Average pay for a FTSE 100 CEO rose from $3.68 million in 2021, to $4.26 million in 2022, the research found.

Unions said the findings showed Britain had become "a land of grotesque extremes."

"While millions of families have seen their budgets shredded by the cost-of-living crisis, city directors have enjoyed bumper pay rises," said Trade Union Congress general secretary Paul Nowak.

Official figures showed workers saw average pay raises of 7.8% over the three months to June compared to a year earlier, but this was reduced to 0.6% once inflation was taken into account.

"At a time when so many households are struggling with living costs, an economic model that prioritizes a 1.5 million pound pay rise for executives who are already multimillionaires is surely going wrong somewhere," Luke Hildyard, director of the High Pay Centre, said.
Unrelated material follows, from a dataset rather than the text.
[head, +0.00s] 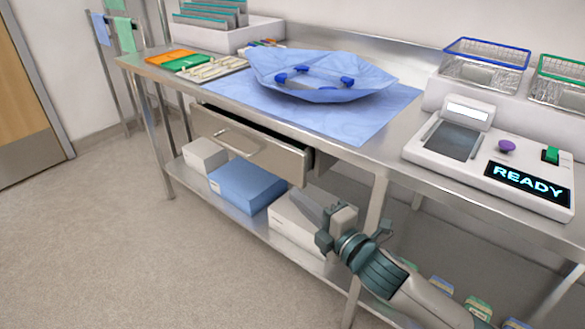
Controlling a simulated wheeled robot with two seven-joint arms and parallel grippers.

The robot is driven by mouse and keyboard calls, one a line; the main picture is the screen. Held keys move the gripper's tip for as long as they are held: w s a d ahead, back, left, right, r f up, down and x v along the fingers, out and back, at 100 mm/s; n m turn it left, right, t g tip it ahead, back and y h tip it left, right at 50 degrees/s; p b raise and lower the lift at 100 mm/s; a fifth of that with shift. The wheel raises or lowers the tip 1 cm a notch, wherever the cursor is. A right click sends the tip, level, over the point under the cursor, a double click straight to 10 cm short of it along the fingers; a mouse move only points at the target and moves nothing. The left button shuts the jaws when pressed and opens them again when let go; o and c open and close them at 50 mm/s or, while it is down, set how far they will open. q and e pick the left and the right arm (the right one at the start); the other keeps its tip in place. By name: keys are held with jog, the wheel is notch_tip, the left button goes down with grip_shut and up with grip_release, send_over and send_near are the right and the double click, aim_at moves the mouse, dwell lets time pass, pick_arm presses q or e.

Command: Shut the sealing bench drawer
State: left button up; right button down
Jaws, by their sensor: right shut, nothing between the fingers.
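The sealing bench drawer (285,157) is a metal drawer under the left part of the steel bench top (365,148). It stands partly pulled out, its front out past the bench edge and a dark gap showing at its right side. Its bar handle (234,142) is on the front panel. My right gripper (328,215) is shut and empty, below and to the right of the drawer's right end, apart from it, in front of the lower shelf. My left gripper is not in view.
Boxes, one blue (246,187), sit on the lower shelf (215,202). On top are a blue wrap (318,76) and a sealing machine (490,158) reading READY. The floor (130,220) in front is clear.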

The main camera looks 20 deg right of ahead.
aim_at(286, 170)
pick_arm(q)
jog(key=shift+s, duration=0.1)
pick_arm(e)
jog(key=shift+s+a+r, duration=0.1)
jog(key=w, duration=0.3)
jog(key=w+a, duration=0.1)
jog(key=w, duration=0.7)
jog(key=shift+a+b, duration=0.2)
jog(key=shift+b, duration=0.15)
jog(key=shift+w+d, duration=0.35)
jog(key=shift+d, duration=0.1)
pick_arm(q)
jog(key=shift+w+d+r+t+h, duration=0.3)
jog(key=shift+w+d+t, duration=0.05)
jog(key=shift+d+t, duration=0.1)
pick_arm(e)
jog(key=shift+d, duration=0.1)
"We need to give workers more voice on company boards, strengthen trade union rights and enable low- and middle-income earners to get a fairer share in relation to those at the top," he added.

Britain has been hit by strikes across the economy over the past year from ambulance drivers and doctors to lawyers and teachers as inflation has risen sending housing, food and heating costs soaring.

U.K. inflation – currently running at 6.8% down from 7.9% in June – has for months been the highest among G-7 nations, despite the Bank of England hiking its key interest rate more than a dozen times in succession to try to tame it.